SET PROBLEM
Skip all pictures, then copy the lines from the start of the data through the line with "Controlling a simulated", keeping both ends.
──────────────────────────────
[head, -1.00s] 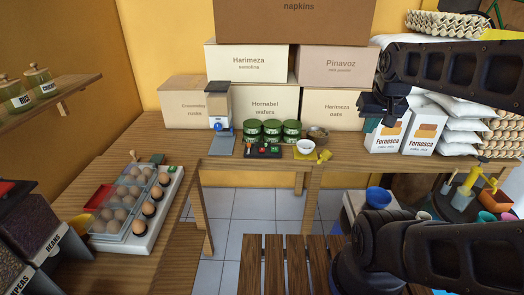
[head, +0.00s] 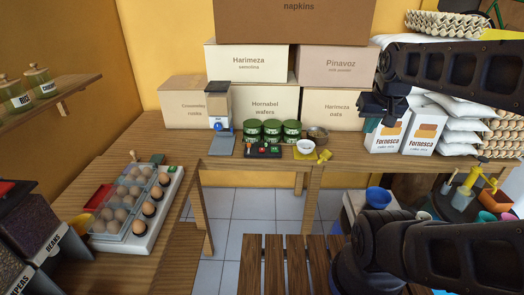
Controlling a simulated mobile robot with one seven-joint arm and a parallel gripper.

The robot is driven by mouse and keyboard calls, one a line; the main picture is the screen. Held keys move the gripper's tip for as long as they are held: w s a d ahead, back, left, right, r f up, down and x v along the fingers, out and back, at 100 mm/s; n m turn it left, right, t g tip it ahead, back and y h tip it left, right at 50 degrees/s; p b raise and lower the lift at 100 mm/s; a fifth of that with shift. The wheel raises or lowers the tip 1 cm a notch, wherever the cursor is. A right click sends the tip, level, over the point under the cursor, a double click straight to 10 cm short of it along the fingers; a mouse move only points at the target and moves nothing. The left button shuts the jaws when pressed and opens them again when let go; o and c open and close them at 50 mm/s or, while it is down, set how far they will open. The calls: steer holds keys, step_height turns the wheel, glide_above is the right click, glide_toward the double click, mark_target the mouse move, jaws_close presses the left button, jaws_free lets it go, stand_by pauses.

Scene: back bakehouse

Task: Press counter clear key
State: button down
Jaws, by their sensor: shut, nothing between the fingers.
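No key marked clear can be read at this size. A small dark unit (head: 263,151) with red, orange and green spots lies on the back bench, in front of the green tins. A pale egg tray unit (head: 160,212) on the left bench has a small green patch at its far end. I cannot tell which of them bears the counter. My gripper (head: 371,124) is at upper right, in front of the cake mix packs, pointing down and well to the right of both units. It is shut and holds nothing; its fingertips are small and partly dark.
Green tins (head: 272,131), a white bowl (head: 306,146) and a blue-based dispenser (head: 218,105) stand on the back bench (head: 250,168). Cake mix packs (head: 388,137) and white sacks (head: 460,125) are at right. A slatted wooden top (head: 275,262) is in front. Tiled floor shows between the benches.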

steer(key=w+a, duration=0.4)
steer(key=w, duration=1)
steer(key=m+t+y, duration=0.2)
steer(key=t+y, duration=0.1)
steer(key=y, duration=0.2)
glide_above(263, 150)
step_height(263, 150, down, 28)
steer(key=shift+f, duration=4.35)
──────────────────────────────
REPLY
[head, -1.00s] 
[head, +0.00s] 
Controlling a simulated mobile robot with one seven-joint arm and a parallel gripper.

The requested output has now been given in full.